Exercise task: Set down, please, exactly the lines below that run from the line with "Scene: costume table" to the line with "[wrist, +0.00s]", both lines included.
── Given data ──
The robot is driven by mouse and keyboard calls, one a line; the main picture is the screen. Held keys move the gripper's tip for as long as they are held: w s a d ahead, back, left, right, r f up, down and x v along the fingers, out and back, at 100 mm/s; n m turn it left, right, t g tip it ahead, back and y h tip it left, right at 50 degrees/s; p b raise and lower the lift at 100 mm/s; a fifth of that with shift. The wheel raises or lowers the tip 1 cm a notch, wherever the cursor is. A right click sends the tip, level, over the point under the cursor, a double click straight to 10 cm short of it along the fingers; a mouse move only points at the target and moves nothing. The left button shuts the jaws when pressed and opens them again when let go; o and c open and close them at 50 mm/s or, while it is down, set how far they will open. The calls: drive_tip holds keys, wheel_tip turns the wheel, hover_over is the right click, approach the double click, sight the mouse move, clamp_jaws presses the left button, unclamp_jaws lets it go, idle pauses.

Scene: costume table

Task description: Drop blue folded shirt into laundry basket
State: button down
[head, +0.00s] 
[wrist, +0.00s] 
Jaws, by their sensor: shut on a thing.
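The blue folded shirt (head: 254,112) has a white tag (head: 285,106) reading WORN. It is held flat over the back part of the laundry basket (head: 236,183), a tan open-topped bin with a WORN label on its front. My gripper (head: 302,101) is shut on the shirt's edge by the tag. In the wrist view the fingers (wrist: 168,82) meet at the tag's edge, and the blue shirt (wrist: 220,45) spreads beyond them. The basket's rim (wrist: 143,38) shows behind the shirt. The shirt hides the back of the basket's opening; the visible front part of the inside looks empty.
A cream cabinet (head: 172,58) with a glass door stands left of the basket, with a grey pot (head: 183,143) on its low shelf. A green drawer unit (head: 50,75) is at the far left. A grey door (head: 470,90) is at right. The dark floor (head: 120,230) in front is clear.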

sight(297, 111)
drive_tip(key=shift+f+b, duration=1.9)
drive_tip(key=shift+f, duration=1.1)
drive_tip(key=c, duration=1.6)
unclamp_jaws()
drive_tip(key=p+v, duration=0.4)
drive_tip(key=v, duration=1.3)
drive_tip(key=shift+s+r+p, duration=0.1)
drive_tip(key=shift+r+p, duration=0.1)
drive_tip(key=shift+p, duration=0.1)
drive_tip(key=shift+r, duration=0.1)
───
Worked solution:
Scene: costume table

Task description: Drop blue folded shirt into laundry basket
State: button down
[head, +0.00s] 
[wrist, +0.00s] 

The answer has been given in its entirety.